- Short exercise -
Exclude the pictures, then repeat the remaining data exactly.
━━━━
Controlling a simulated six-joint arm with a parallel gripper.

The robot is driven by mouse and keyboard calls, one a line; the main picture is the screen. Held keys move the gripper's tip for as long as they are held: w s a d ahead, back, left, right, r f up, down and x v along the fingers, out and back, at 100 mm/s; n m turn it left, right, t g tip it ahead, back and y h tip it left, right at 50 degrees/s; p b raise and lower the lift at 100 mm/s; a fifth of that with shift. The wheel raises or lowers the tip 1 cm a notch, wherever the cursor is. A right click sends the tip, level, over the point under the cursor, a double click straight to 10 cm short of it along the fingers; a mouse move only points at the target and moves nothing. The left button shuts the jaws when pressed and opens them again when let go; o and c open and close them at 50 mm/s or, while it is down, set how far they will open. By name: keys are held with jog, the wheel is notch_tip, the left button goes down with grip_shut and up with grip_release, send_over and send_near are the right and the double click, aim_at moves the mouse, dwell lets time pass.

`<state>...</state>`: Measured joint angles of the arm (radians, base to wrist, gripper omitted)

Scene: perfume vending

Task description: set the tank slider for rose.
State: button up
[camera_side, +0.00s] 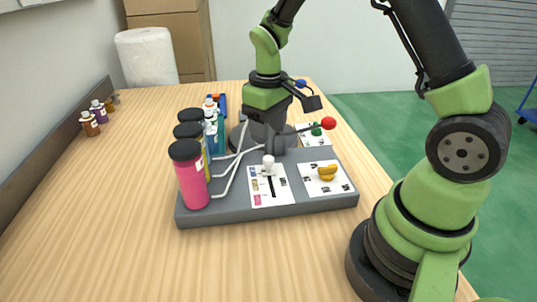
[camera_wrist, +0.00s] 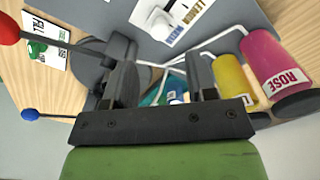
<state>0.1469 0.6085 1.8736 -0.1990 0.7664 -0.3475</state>
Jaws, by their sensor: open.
━━━━
- Output of the exercise -
Controlling a simulated six-joint arm with a parallel gripper.

The robot is driven by mouse and keyboard calls, one a line; the main picture is the screen. Held keys move the gripper's tip for as long as they are held: w s a d ahead, back, left, right, r f up, down and x v along the fingers, out and back, at 100 mm/s; n m turn it left, right, t g tip it ahead, back and y h tip it left, right at 50 degrees/s; p b raise and lower the lift at 100 mm/s; a fifth of that with shift. The wheel raises or lowers the tip 1 cm a notch, wherever the cursor is. A right click sends the tip, level, over the point under the cursor, a double click straight to 10 cm short of it along the fingers; a mouse move only points at the target and moves nothing. The left button shuts the jaws when pressed and opens them again when let go; o and c open and close them at 50 mm/s or, while it is down, set how far they will open. By name: keys are held with jog, the wheel is notch_tip, the left button goes down with grip_shut and up with grip_release, send_over and send_near are the right and the double click, aim_at moves the mouse, dwell lets time pass.

`<state>...</state>`: Measured joint angles of the arm (radians, base to wrist, gripper omitted)

Scene: perfume vending

Task description: set the tank slider for rose.
State: button up
[camera_side, +0.00s] 
[camera_wrist, +0.00s] 
<state>0.1469 0.6085 1.8736 -0.1990 0.7664 -0.3475</state>
Jaws, by their sensor: open.

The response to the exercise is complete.